**** Dataset records ****

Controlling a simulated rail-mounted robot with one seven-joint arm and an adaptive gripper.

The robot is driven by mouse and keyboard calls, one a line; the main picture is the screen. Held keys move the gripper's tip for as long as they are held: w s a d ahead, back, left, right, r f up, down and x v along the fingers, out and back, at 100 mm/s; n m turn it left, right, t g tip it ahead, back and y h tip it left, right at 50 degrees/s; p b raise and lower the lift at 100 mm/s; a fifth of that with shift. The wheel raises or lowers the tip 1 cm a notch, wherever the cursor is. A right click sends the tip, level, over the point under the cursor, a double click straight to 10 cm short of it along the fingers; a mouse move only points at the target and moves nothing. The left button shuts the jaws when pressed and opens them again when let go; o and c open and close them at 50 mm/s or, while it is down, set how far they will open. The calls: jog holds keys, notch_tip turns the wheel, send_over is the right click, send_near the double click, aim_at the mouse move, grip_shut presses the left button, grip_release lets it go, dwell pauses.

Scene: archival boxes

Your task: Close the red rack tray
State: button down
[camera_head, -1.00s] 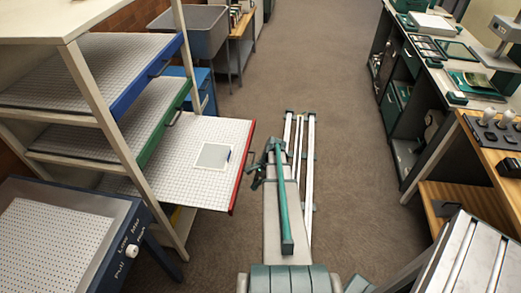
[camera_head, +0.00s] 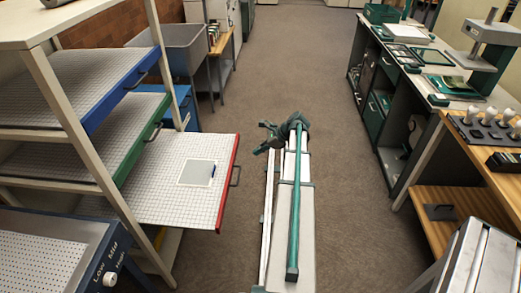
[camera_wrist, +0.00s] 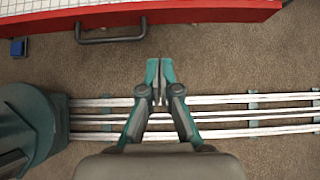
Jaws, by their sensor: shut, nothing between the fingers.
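The red rack tray (camera_head: 224,182) is pulled out of the rack at the left in the head view. Its red front edge carries a dark handle (camera_head: 236,175), and a pale square sheet (camera_head: 197,173) lies on its white gridded surface. In the wrist view the red front (camera_wrist: 200,15) runs along the top, with its handle (camera_wrist: 112,36) pointing toward me. My gripper (camera_wrist: 156,96) is shut and empty, apart from the handle, over the floor. In the head view my gripper (camera_head: 266,137) is right of the tray, beyond its far corner.
The blue tray (camera_head: 122,90) and green tray (camera_head: 140,147) sit above in the rack (camera_head: 75,130). A blue-framed table (camera_head: 105,245) stands at the front left, workbenches (camera_head: 460,125) at the right. The carpeted aisle (camera_head: 340,90) is clear ahead.

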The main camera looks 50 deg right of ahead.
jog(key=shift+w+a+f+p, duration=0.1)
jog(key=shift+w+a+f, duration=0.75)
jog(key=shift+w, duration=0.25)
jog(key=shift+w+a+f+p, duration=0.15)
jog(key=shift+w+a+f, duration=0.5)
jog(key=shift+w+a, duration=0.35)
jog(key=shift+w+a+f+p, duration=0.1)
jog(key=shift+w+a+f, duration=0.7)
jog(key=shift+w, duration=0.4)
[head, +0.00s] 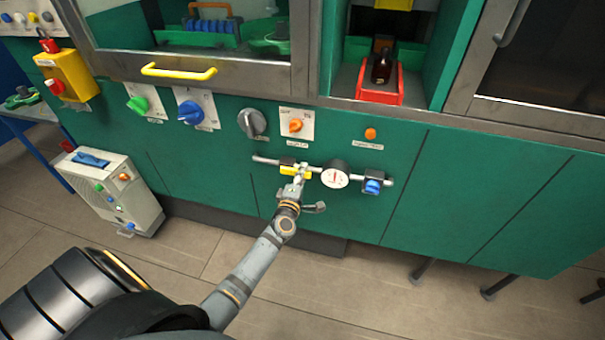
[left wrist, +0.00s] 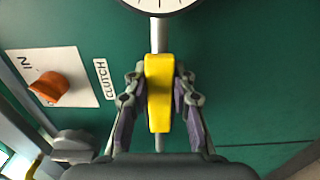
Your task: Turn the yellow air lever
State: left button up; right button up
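The yellow air lever (head: 295,170) sits on a thin horizontal pipe on the green front panel, left of a round white gauge (head: 335,174). My left gripper (head: 299,177) reaches the lever from below and partly covers it in the head view. In the left wrist view the lever (left wrist: 159,95) lies lengthwise along the pipe, between the two fingers of the left gripper (left wrist: 159,85). The fingertips are close in on both sides of the lever and appear shut on it. My right gripper is not in view.
A blue valve (head: 373,186) sits on the pipe right of the gauge. Above are an orange clutch knob (head: 295,125), a grey knob (head: 252,123) and a blue knob (head: 191,112). A grey box (head: 117,190) stands at left.

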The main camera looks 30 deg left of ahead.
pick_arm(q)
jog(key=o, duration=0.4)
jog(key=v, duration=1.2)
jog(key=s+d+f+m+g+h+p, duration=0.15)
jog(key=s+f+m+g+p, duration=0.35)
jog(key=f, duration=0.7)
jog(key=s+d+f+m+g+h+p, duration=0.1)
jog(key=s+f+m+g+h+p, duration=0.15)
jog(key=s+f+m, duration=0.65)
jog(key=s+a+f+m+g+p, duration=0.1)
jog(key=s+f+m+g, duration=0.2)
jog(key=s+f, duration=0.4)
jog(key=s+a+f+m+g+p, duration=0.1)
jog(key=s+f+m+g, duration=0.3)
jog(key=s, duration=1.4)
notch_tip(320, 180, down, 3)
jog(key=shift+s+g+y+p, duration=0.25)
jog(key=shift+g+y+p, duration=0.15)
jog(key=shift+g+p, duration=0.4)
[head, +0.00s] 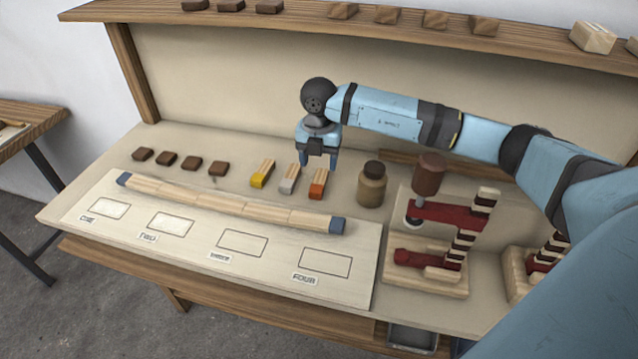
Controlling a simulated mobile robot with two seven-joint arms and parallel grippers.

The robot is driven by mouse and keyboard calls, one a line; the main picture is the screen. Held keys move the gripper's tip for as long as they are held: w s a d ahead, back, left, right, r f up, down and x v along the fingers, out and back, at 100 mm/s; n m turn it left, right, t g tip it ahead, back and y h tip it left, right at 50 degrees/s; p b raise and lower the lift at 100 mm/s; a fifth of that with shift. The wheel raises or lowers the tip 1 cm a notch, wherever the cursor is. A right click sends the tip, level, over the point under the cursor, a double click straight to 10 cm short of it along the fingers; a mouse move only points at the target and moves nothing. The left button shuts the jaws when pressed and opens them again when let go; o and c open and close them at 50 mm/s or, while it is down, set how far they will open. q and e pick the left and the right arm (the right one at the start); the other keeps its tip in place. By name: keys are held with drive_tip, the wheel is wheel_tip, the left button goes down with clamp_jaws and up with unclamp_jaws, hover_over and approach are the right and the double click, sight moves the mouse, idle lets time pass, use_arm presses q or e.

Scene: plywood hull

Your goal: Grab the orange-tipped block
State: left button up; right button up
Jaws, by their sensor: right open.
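The orange-tipped block (317,189) lies on the bench, the rightmost of three light wooden blocks with coloured ends. My right gripper (318,164) is above the far end of this block, pointing down, with its fingers apart and nothing seen between them. I cannot tell how high it is above the block. The yellow-tipped block (263,173) and the grey-tipped block (289,179) lie to the left of the orange-tipped one, with small gaps between them. My left gripper is not in view.
A brown jar (372,187) stands just right of the orange-tipped block. A long wooden bar with blue ends (230,204) lies in front, on a board (200,257) with marked rectangles. Several dark brown blocks (167,159) lie left. A red clamp-like fixture (440,215) stands right.

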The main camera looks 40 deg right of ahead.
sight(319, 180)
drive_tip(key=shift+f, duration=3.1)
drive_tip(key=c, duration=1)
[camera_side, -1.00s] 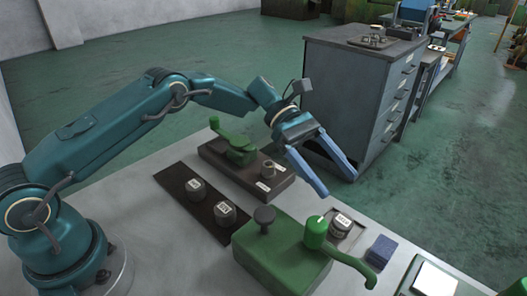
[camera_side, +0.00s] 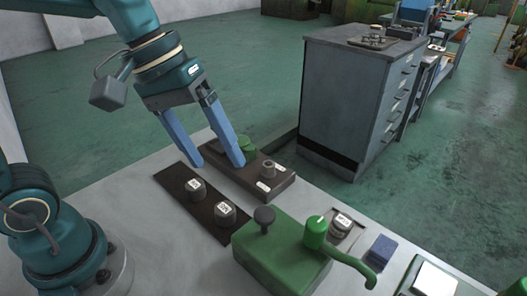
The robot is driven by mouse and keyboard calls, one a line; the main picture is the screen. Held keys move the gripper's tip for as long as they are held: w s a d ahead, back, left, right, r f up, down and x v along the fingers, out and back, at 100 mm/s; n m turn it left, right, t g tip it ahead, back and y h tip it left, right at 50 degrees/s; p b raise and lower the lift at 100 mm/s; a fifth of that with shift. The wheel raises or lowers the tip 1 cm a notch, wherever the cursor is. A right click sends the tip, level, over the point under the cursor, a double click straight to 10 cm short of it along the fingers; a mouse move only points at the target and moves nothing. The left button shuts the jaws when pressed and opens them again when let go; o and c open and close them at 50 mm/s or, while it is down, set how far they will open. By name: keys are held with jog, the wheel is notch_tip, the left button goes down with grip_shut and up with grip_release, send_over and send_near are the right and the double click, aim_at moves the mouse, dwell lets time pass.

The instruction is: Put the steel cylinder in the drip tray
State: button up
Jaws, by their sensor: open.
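Two grey steel cylinders with white labels, a rear one (camera_side: 196,190) and a front one (camera_side: 225,214), stand on a dark flat strip (camera_side: 172,176). Another grey labelled cylinder (camera_side: 342,223) sits on a small pale tray (camera_side: 356,236) behind the green machine. I cannot tell which cylinder is meant, or whether the strip or the small tray is the drip tray. My gripper (camera_side: 218,164) is open and empty, its blue fingers pointing down above the rear cylinder and the dark base. How high it is cannot be told exactly.
A dark base (camera_side: 277,183) with a green part (camera_side: 248,145), partly hidden by a finger, and a small ring-like piece (camera_side: 268,170) stands behind the strip. A green machine (camera_side: 280,256) with a lever and a blue block (camera_side: 381,249) are at the front right.

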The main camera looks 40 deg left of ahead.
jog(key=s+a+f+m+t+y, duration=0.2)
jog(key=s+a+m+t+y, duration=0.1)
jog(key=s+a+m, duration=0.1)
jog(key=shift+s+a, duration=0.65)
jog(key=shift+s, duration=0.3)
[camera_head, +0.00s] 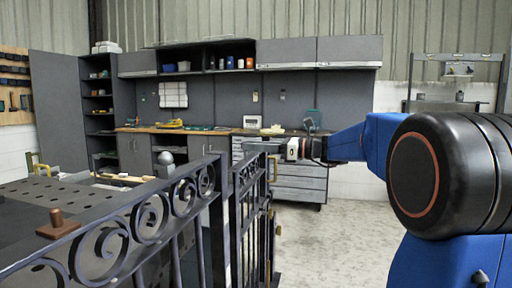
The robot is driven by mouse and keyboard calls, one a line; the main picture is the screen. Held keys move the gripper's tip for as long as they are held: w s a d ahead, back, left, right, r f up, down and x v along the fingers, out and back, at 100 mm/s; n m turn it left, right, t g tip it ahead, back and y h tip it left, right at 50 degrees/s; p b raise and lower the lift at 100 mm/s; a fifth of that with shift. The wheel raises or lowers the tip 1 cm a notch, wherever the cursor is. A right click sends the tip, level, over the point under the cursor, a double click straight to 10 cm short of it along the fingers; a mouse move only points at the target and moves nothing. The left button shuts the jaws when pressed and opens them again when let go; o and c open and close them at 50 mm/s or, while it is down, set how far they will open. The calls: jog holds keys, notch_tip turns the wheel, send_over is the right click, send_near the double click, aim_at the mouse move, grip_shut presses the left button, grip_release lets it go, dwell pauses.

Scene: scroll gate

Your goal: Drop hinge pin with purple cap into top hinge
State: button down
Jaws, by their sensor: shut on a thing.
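My gripper (275,151) is at the end of the blue arm, close above the far end of the dark scroll gate (250,182). It is shut on a thing too small to make out, and I cannot tell its cap colour. No purple cap can be made out. The gate stands beside a dark scrollwork railing (160,200) that ends at a post (219,210). I cannot clearly pick out the top hinge, and whether the held thing touches the gate is unclear.
A perforated dark table (75,193) is behind the railing at left. A brown block with a peg (57,226) shows by the railing. A grey drawer cabinet (300,184) and workbench line the back wall. The floor at right of the gate is clear.

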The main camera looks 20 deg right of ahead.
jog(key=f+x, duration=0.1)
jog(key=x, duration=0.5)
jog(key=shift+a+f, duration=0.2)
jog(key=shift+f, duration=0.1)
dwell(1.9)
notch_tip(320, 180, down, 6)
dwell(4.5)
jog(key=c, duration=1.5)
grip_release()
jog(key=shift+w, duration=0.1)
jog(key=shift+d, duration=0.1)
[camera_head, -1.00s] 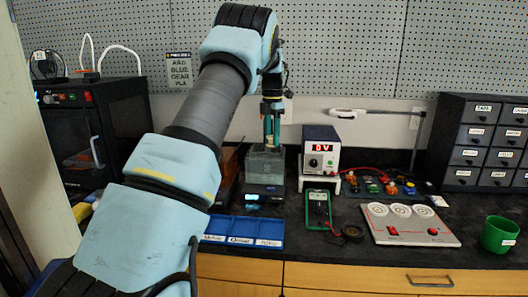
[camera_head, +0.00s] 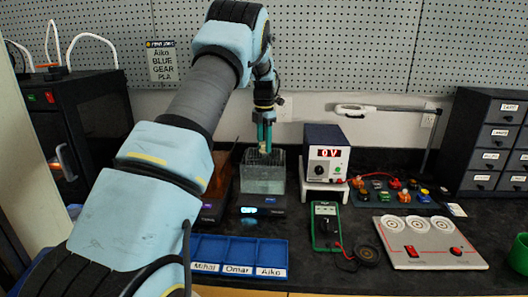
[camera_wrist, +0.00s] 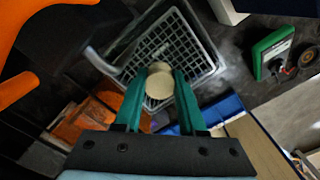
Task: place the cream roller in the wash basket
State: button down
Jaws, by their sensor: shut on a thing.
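My gripper (camera_head: 264,138) points down over the clear wash tank (camera_head: 263,185) on the bench. Its green fingers (camera_wrist: 160,103) are shut on the cream roller (camera_wrist: 159,84), a short pale cylinder seen end-on in the wrist view. The wash basket (camera_wrist: 196,66) shows beyond the roller as a pale square grid with a rim. The roller is over the grid, towards its near side. I cannot tell the exact height of the roller above the basket floor. In the head view the roller is too small to make out clearly.
A power supply (camera_head: 326,157) stands just right of the tank, and an orange-covered machine (camera_head: 216,190) stands close on its left. A blue sorting tray (camera_head: 238,255) and a green meter (camera_head: 326,224) lie in front. The pegboard wall is behind.

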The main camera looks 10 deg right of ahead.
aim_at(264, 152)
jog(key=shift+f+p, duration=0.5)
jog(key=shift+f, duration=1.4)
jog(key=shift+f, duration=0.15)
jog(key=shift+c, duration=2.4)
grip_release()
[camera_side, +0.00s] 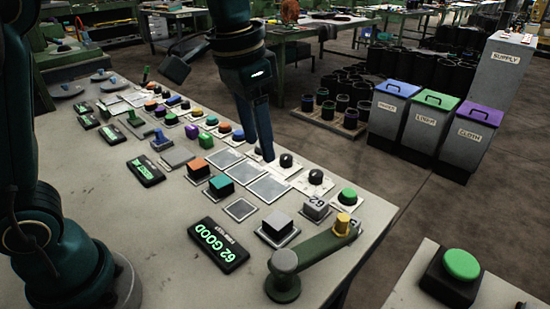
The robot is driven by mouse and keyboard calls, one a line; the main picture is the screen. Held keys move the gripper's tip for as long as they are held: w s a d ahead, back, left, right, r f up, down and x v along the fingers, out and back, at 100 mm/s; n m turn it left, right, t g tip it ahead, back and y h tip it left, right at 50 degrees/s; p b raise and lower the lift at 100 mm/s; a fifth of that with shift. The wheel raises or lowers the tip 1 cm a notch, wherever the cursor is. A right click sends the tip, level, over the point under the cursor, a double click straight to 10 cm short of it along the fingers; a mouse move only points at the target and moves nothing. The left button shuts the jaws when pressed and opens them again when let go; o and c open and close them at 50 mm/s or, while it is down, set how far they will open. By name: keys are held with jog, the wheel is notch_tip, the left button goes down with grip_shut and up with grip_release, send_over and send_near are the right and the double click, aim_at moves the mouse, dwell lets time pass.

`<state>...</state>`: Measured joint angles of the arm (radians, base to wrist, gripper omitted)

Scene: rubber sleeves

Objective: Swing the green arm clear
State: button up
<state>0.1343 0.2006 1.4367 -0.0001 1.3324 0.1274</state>
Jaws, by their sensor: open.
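The green arm (318,250) lies across the near right corner of the grey bench. Its round base with a grey cap (284,261) is at the lower left end, and a yellow knob (344,222) stands at its upper right end.
A display reading "62 GOOD" (212,244) and a grey block (277,228) sit left of the green arm. Several buttons, knobs and coloured blocks fill the bench behind. A second bench with a large green button (462,264) stands at the right, across a gap.

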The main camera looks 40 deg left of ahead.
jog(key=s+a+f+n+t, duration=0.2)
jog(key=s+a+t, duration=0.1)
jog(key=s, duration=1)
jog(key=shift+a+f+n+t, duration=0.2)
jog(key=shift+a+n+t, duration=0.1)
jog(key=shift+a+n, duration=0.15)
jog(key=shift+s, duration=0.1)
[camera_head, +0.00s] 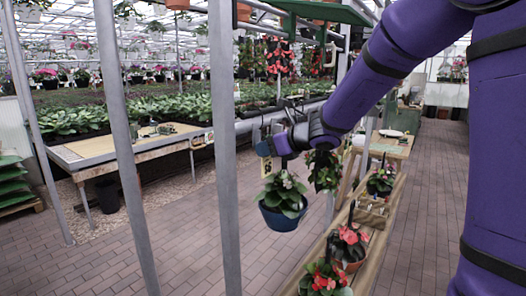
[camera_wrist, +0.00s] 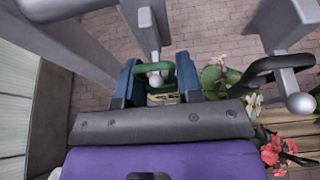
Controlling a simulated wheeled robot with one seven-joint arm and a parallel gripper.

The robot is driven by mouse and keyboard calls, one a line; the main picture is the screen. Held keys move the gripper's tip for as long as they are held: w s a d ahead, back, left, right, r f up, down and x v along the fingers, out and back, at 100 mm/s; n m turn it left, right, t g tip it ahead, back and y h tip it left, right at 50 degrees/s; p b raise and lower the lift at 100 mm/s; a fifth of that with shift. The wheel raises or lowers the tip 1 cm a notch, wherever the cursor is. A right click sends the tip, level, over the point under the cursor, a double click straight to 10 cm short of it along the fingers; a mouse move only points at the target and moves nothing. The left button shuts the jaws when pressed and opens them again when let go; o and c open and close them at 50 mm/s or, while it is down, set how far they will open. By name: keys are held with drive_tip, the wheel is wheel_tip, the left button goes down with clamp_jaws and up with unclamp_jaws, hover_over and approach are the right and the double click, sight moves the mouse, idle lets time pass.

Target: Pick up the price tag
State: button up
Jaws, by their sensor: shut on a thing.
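The price tag (camera_head: 266,167) is a small yellow card with dark marks, hanging just below my gripper (camera_head: 266,149) in the head view. In the wrist view my gripper (camera_wrist: 158,82) has its two blue fingers on either side of a green looped piece, with the yellowish tag (camera_wrist: 162,98) just behind it. The gripper is shut on the tag; the exact contact is partly hidden by the gripper body.
A hanging plant in a blue pot (camera_head: 283,217) is close below the gripper. Grey metal posts (camera_head: 224,140) stand just left of it. Potted red-flowered plants (camera_head: 347,246) sit on a wooden bench to the right. A wooden-topped table (camera_head: 120,146) stands at left.

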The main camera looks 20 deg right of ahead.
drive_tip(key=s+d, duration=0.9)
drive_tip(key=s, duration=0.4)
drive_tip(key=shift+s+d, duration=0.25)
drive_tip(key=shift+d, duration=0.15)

****

What the task requires » Copy every line that includes the string "Your" from the material above.

Reply to the exercise »
Your task: Close the red rack tray
Your task: Turn the yellow air lever
Your goal: Grab the orange-tipped block
Your goal: Drop hinge pin with purple cap into top hinge

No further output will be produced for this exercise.